> _Given instruction_:
Reproduce the data below in full and exclude every picture.

> _Data segment_:
— BEGIN —

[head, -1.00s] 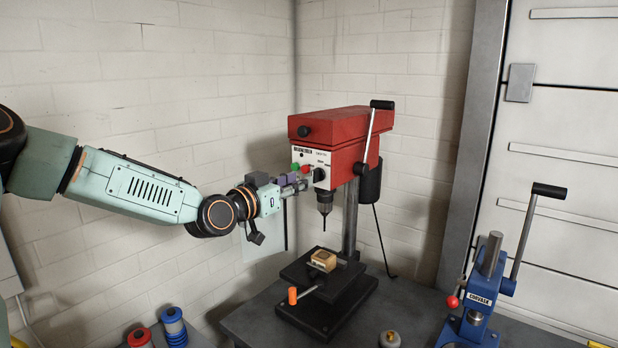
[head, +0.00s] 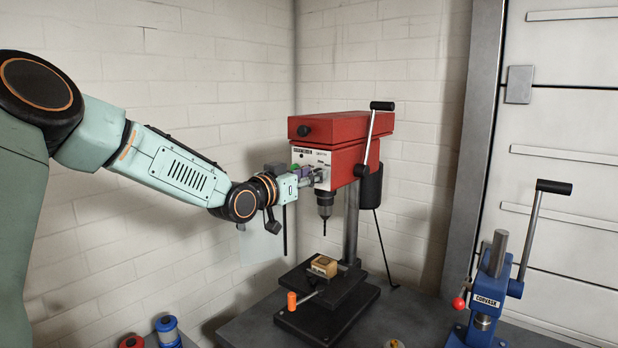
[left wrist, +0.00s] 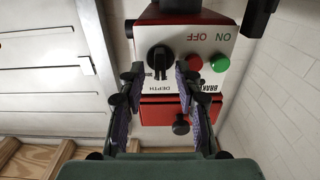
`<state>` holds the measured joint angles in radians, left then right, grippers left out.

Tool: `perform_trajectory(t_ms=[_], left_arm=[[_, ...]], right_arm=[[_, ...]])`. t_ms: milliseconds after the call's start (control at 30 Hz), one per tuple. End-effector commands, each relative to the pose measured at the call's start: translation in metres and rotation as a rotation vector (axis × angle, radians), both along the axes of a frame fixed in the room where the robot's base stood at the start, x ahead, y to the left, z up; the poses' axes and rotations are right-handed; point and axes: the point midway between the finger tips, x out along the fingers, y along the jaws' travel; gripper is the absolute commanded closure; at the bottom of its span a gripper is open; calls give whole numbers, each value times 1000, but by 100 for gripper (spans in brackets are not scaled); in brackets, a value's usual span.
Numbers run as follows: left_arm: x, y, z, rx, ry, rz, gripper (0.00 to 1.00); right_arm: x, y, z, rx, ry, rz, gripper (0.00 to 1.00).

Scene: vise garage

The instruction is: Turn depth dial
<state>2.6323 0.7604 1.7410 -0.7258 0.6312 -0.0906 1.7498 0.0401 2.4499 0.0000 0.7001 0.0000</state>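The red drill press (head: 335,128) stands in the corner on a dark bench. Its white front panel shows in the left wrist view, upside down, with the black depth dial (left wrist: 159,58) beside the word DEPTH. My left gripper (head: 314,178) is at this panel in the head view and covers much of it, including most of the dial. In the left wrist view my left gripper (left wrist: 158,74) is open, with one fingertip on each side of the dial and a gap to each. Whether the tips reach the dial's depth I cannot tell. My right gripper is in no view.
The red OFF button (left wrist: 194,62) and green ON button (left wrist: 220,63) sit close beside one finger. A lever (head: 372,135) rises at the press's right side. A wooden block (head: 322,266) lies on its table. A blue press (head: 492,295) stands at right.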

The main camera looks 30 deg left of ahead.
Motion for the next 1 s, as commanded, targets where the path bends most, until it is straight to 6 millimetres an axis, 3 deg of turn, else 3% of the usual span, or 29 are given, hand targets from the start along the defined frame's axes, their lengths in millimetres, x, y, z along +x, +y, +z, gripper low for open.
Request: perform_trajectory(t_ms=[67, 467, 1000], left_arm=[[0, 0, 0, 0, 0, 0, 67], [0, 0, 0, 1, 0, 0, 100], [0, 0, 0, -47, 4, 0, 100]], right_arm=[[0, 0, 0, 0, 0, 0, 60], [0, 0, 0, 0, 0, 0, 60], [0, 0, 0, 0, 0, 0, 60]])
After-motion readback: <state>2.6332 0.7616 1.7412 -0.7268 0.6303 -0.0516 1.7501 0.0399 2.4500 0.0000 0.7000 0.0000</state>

— END —

> _Right answer_:
[head, -1.00s] 
[head, +0.00s] 
[left wrist, +0.00s] 
`<state>` holds the measured joint angles in radians, left then right, grippers left out.

Tool: `perform_trajectory(t_ms=[_], left_arm=[[_, ...]], right_arm=[[_, ...]])`. t_ms: milliseconds after the call's start (control at 30 Hz), one per tuple. End-effector commands, each relative to the pose measured at the call's start: translation in metres and rotation as a rotation vector (axis × angle, radians), both along the axes of a frame fixed in the room where the robot's base stood at the start, x ahead, y to the left, z up; the poses' axes and rotations are right-handed; point and axes: the point midway between the finger tips, x out along the fingers, y along the jaws' travel; gripper is the absolute commanded closure; at the bottom of its span a gripper is open; calls give whole numbers, each value times 1000, but by 100 for gripper (spans in brackets are not scaled); in brackets, a value's usual span.
Numbers run as follows: left_arm: x, y, z, rx, ry, rz, gripper (0.00 to 1.00); right_arm: x, y, z, rx, ry, rz, gripper (0.00 to 1.00).

Scene: vise garage

The instruction is: Turn depth dial
<state>2.6323 0.7604 1.7410 -0.7258 0.6312 -0.0906 1.7498 0.0401 2.4499 0.0000 0.7001 0.0000</state>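The red drill press (head: 335,128) stands in the corner on a dark bench. Its white front panel shows in the left wrist view, upside down, with the black depth dial (left wrist: 159,58) beside the word DEPTH. My left gripper (head: 314,178) is at this panel in the head view and covers much of it, including most of the dial. In the left wrist view my left gripper (left wrist: 158,74) is open, with one fingertip on each side of the dial and a gap to each. Whether the tips reach the dial's depth I cannot tell. My right gripper is in no view.
The red OFF button (left wrist: 194,62) and green ON button (left wrist: 220,63) sit close beside one finger. A lever (head: 372,135) rises at the press's right side. A wooden block (head: 322,266) lies on its table. A blue press (head: 492,295) stands at right.

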The main camera looks 30 deg left of ahead.
Motion for the next 1 s, as commanded, targets where the path bends most, until it is straight to 6 millimetres an axis, 3 deg of turn, else 3% of the usual span, or 29 are given, hand targets from the start along the defined frame's axes, their lengths in millimetres, x, y, z along +x, +y, +z, gripper low for open.
Request: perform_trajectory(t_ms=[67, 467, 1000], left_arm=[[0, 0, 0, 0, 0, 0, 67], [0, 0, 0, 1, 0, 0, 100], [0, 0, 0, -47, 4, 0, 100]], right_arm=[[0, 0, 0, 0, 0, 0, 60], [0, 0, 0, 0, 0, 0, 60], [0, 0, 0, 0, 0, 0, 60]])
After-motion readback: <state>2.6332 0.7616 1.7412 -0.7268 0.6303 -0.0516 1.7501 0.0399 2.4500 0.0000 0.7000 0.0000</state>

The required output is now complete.